I reached out to the good folks at Blazersedge Thursday night about new Rocket Marcus Camby and got a reply this morning. That's always nice. In case you're unaware, Blazersedge.com dominates Portland Trail Blazers coverage, led by two of the Internet's best basketball writers, Dave Deckard and Ben Golliver. The community of fans is also unparalleled, and you'll see them stop by here from time to time.
I asked Dave a simple question: Does Marcus Camby have anything left in the tank? Here's his response:
How much does Marcus Camby have left in the tank? That depends what you want and when.
If you're looking for the Defensive Player of the Year, forget it. You're a half-decade too late. If you're looking for someone to anchor your defense by guarding a big guy one-on-one or keeping people out of the middle, Camby's always been overrated in those departments. Age hasn't helped. Nor will he be quick getting back in transition. Nor will he make every rotation on time. But if you need a weak-side help block, if you need rebounds, if you're looking for someone who, when motivated, can still move and isn't afraid to dive on the floor to make a play, Camby still has that.
Camby's biggest fall-off has come on offense. He was never great shakes but, aside from occasionally taking it to the hole off the dribble on a whim, he's limited now to the wide-open stand-still jumper. That said, offense was always an indulgence for him with the Blazers. If you asked him to do more maybe he could. I wouldn't hold my breath.
Brains and agility are Camby's greatest strengths now. He uses both to great effect when he wants to. Defense is about covering space and he can close with the best of them. You just can't ask him to do it on back-to-back nights, nor for much more than 20 minutes per night. He'll look pathetic on the second night or in his 32nd minute.

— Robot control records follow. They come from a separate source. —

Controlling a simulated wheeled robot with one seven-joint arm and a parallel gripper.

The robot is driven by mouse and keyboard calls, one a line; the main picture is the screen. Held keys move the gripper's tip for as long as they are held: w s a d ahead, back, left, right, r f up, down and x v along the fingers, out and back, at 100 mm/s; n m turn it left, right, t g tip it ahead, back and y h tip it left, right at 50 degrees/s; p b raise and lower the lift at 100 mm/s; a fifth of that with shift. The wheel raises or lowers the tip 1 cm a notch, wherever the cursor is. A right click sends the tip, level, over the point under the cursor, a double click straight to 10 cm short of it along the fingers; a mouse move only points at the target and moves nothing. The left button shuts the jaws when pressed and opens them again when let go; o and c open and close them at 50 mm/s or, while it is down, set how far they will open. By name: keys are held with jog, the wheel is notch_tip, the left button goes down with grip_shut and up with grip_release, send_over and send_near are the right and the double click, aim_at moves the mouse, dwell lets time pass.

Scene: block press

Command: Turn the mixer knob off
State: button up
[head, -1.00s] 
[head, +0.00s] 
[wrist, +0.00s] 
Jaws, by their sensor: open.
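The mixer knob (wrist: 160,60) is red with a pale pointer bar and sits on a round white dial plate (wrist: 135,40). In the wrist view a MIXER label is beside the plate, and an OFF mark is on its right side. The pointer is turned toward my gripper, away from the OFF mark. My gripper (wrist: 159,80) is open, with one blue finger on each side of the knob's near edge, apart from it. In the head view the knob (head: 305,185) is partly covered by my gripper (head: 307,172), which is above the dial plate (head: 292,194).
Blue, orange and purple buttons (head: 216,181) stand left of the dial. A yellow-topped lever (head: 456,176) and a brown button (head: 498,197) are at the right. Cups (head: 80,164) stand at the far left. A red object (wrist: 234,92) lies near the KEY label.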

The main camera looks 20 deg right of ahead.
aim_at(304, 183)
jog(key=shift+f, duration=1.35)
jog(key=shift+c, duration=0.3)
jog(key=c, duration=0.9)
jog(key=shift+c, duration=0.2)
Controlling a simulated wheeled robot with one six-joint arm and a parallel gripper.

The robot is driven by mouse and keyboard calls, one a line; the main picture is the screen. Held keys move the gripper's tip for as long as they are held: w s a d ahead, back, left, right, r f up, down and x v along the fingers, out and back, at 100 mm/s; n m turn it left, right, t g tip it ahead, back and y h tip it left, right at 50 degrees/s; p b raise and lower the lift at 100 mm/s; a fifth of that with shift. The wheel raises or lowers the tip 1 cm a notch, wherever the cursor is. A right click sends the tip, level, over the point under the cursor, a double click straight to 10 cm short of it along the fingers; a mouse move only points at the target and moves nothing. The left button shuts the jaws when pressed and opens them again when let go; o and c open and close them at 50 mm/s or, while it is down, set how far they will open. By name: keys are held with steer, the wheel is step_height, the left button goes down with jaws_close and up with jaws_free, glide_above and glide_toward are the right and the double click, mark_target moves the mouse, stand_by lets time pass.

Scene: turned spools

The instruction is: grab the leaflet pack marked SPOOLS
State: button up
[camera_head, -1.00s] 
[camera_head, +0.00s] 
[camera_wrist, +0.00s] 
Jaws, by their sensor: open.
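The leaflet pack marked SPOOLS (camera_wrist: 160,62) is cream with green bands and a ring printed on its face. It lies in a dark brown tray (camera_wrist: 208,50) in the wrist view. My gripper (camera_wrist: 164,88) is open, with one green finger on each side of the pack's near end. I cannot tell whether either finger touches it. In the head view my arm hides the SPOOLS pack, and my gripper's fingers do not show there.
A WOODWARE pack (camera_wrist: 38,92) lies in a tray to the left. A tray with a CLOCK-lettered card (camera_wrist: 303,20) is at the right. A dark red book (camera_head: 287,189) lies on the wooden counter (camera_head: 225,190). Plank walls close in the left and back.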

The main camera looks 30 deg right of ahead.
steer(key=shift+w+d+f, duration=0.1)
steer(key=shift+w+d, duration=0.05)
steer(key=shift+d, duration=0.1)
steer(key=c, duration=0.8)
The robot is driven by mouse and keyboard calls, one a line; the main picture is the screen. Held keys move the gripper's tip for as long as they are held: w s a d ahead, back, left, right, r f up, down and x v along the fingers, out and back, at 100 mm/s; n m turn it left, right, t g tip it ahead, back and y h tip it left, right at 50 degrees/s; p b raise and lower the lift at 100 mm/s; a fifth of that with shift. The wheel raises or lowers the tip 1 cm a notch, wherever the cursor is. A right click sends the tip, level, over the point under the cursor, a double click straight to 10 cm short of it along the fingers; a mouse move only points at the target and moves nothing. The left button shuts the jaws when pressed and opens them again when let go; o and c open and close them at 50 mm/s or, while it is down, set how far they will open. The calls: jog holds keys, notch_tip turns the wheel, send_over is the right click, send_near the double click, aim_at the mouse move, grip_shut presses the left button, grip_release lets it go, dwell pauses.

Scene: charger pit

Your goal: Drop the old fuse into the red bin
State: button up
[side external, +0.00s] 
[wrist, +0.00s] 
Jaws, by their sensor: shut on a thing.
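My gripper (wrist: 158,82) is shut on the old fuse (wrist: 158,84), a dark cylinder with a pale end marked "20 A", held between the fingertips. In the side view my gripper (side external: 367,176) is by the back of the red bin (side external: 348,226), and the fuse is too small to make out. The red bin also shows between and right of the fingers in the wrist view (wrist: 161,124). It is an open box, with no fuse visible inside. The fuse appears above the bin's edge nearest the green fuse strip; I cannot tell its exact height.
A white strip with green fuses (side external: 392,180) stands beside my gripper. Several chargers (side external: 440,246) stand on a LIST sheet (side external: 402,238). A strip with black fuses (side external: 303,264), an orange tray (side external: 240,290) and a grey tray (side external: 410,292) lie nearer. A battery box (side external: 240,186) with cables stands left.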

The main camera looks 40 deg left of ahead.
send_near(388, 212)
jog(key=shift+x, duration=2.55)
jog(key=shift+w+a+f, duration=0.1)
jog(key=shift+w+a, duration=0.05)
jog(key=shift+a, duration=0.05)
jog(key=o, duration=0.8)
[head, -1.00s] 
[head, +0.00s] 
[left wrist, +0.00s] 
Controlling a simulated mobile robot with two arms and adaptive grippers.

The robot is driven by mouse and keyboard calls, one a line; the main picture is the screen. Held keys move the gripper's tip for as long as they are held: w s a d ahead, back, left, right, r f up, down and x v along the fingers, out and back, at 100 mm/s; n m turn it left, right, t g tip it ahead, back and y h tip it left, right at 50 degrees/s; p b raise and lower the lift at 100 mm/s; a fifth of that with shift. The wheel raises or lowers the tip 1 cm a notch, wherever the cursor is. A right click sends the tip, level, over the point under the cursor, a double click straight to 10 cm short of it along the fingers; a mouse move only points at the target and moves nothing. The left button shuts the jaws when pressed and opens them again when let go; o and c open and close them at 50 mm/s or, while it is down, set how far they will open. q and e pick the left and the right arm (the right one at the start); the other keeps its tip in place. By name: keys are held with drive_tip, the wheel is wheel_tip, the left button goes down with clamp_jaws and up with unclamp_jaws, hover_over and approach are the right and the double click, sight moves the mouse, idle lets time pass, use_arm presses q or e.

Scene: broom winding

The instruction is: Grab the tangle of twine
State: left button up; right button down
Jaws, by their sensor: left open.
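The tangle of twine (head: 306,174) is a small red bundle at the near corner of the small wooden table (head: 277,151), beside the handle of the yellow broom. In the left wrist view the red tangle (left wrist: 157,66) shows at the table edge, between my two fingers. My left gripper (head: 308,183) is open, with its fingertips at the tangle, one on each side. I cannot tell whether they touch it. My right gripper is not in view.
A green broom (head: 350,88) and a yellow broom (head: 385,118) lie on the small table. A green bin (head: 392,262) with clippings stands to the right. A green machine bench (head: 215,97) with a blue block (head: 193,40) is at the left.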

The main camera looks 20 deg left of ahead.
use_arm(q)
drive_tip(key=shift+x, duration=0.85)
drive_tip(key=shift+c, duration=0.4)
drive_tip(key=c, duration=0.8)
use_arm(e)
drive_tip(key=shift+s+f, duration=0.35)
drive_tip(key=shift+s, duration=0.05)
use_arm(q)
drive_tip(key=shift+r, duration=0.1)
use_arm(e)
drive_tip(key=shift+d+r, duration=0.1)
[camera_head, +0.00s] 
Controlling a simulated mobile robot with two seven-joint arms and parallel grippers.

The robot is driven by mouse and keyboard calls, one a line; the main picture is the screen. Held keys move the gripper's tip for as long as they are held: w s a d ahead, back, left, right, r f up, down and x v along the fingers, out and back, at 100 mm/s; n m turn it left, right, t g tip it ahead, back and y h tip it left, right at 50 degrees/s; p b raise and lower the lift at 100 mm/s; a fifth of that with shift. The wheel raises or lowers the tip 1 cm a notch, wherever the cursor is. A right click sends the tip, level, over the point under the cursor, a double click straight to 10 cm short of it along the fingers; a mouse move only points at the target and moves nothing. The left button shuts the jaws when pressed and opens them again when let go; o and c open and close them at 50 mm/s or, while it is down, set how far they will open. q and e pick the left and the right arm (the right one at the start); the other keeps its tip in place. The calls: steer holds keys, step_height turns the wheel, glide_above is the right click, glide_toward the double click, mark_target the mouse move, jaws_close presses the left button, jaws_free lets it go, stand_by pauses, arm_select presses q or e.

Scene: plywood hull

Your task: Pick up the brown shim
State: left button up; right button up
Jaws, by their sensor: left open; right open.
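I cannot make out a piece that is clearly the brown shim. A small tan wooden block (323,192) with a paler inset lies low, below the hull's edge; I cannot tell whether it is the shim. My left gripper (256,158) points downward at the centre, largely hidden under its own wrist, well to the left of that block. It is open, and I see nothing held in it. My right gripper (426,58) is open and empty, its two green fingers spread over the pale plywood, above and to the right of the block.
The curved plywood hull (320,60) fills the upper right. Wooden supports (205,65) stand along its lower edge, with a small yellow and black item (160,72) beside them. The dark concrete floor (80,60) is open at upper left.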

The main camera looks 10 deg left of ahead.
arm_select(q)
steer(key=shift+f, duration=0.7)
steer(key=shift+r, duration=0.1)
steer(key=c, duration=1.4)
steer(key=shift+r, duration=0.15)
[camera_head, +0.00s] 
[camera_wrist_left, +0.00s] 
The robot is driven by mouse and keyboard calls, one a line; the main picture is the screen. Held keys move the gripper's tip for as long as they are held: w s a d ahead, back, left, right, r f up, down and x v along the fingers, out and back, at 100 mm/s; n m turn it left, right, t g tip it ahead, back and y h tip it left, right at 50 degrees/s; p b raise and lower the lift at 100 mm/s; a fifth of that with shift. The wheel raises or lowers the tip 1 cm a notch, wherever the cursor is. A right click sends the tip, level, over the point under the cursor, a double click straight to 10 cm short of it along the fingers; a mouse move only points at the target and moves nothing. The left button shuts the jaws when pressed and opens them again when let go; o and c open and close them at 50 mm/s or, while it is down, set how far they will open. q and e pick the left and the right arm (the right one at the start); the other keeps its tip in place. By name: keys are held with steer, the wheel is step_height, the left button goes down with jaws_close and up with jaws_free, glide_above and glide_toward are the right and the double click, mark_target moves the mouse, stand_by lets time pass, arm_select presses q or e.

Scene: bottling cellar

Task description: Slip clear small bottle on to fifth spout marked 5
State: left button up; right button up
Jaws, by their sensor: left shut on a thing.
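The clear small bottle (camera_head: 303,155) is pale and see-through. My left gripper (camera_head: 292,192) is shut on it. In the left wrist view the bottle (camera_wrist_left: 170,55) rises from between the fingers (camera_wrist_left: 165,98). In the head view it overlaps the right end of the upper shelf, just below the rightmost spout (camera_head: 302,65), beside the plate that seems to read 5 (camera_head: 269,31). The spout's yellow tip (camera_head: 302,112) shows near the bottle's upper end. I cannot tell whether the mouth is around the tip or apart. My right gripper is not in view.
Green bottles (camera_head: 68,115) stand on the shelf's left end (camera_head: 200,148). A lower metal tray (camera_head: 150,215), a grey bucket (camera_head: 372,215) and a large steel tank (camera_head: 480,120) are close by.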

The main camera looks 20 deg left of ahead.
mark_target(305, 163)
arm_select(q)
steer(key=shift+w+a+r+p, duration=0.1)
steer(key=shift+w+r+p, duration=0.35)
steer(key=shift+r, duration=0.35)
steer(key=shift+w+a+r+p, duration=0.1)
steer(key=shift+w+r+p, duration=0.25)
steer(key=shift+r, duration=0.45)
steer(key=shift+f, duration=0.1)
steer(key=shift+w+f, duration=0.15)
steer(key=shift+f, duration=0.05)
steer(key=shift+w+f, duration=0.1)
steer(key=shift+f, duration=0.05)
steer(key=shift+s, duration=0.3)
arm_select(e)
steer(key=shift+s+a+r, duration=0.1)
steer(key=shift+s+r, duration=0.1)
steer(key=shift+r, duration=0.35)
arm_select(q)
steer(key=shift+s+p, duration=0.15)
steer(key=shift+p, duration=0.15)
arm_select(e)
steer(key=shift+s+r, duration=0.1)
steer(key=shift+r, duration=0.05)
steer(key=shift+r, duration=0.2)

Every once in a while, though, Camby will bust out with an enormous game, reminding you who he used to be and why you better not forget it. These seem to come more often when he's enthused. My guess is that he'll be more enthused in the middle of a playoff race with a motivated Rockets club than he was with the under-achieving Blazers. Camby was great when he first came to the Blazers. There's probably enough greatness left in there to make the Rockets happy they have him.
This was a no-risk, possibly moderate-reward move for Houston. If you are tempted to get grumpy about what Camby can't do, remember what you paid for him. When the cost is that low the potential profit margin is always high.
Great stuff, as always. Hope this helps.